A Love Story Too Good To Be True Or Is It?

message in a bottle photo

Photo by Infomastern

(PCM) Over the course of history we have heard many tales involving messages being placed inside of a glass bottle and sent out to sea. Surely, many of these messages never even come to close to making it to their intended destinations, let alone someone actually recovering the bottle and responding to the message inside.

Many stories that involve a message in a bottle sent off to a far away lover have been proven to be nothing more than a hoax or a fairy-tale, that is except for one! The love story between Ake Viking and his eventual wife Paolina is one that is almost too good to be true, but guess what? It is totally one hundred percent true!

Paolina and Ake Viking were married in 1958 after being brought together by a message tucked into a bottle that Paolina’s father, who was a fisherman in Sicily, had discovered at sea. The story goes that Ake Viking, a Swedish sailor, was bored while out at sea one day and decided to slip a message into a bottle requesting that any pretty girl who found it to please write back. Paolina’s father had passed the bottle off to her as joke, however Paolina decided to continue the joke and wrote a letter back, just to see what would happen.

Soon, Paolina and Ake were exchanging more and more letters with one another and they also began to develop warm feelings for one another.
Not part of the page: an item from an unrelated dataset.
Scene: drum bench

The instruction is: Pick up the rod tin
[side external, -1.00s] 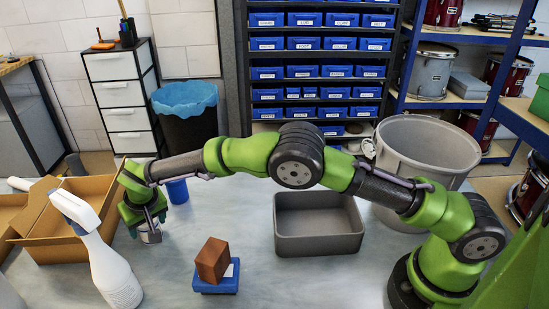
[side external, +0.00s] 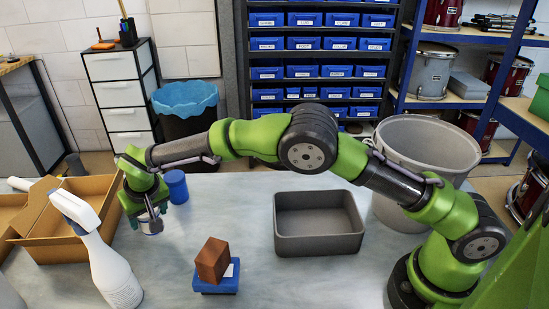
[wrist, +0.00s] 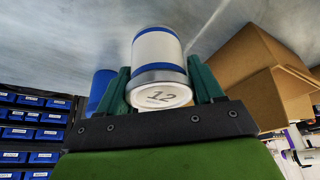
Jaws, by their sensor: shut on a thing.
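The rod tin (side external: 151,224) is a small white and blue can with a silvery rim. In the wrist view the tin (wrist: 158,57) sits between the two green fingers, and its end facing the camera reads "12". My gripper (side external: 149,216) is shut on it, at the left of the bench in the side view. The fingers (wrist: 160,88) touch its sides. In the side view the fingers partly hide the tin. It looks held a little above the bench, though the gap below is hard to judge.
An open cardboard box (side external: 75,252) and a white spray bottle (side external: 105,262) stand left of my gripper. A blue cup (side external: 176,187) is just behind it. A brown block (side external: 212,260) rests on a blue base (side external: 215,283). A grey tray (side external: 318,243) stands to the right.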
Eventually, Ake traveled to Sicily to visit his message-in-a-bottle love and once they had finally met in person, they were married very quickly.
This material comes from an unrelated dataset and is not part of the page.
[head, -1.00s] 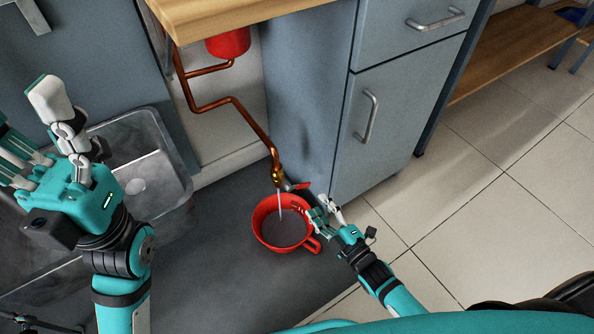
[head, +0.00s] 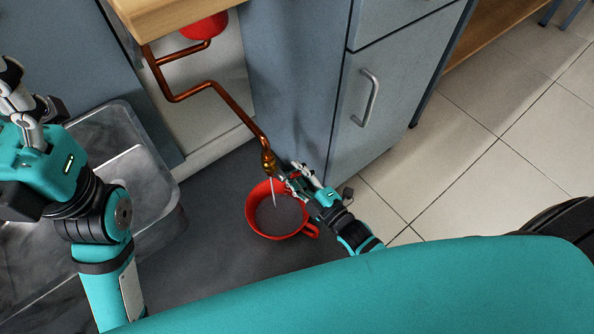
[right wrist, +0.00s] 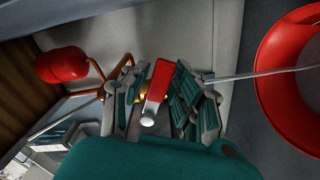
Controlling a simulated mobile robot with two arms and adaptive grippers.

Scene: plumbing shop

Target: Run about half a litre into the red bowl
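The red bowl (head: 253,222), with a side handle, stands on the dark floor mat below the brass tap (head: 268,160). A thin stream runs from the tap into it, and grey water covers its bottom. The bowl's rim also shows in the right wrist view (right wrist: 266,75). My right gripper (head: 296,180) is at the tap, above the bowl's right rim. In the right wrist view its fingers flank the red tap lever (right wrist: 158,80); whether they press on it I cannot tell. My left gripper (head: 22,110) is raised at the left edge, away from the bowl; its finger opening is unclear.
A grey basin (head: 120,150) lies at the left beneath my left arm. Copper pipe (head: 215,88) runs down from a red vessel (head: 205,27) under the wooden worktop (head: 165,12). A blue-grey cabinet (head: 395,105) stands close right of the tap. Tiled floor (head: 470,170) at the right is clear.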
The news of their unique love story soon spread and the pair were even featured as an article in the publication “American Weekly” title “Love In A Bottle”. You can read the article below:

Ake, a Swedish sailor, relieved his tedium at sea one day in 1955 by writing a letter. “To Someone’Beautiful and Far Away,” he poetically inscribed it. After giving his home address and a brief description of himself, he added, “Write to me, whoever you are,” and signed his name. With that, he tucked the paper into an empty bottle of aqua vitae, replaced its cork and tossed it overboard. Two years went by. Then, on his return from another voyage, he found a letter, postmarked Syracuse, Sicily. The message was in Italian, which one of his shipmates obligingly translated. It was from a 17-year-old girl, who wrote: “Last Tuesday, I found a bottle on the shore. Inside was a piece of paper, bearing writing in a strange language. I took it to our priest, who is a great scholar. He said the language was Swedish and, with the help of a dictionary, he read me your charming letter. I am not beautiful, but it seems so miraculous that this little bottle should have traveled so far and long to reach me that I must send you an answer …” Other letters, consigned to ordinary post, followed the first two. Photographs were exchanged and, finally, vows. Ake set sail for Syracuse and now, together, he and his pretty, if not beautiful, correspondent, who has just turned 18, are embarked on the sea of matrimony.

Always remember that true love has no boundaries and it can often bloom in the strangest of places, even within a bottle that has been sent out to sea.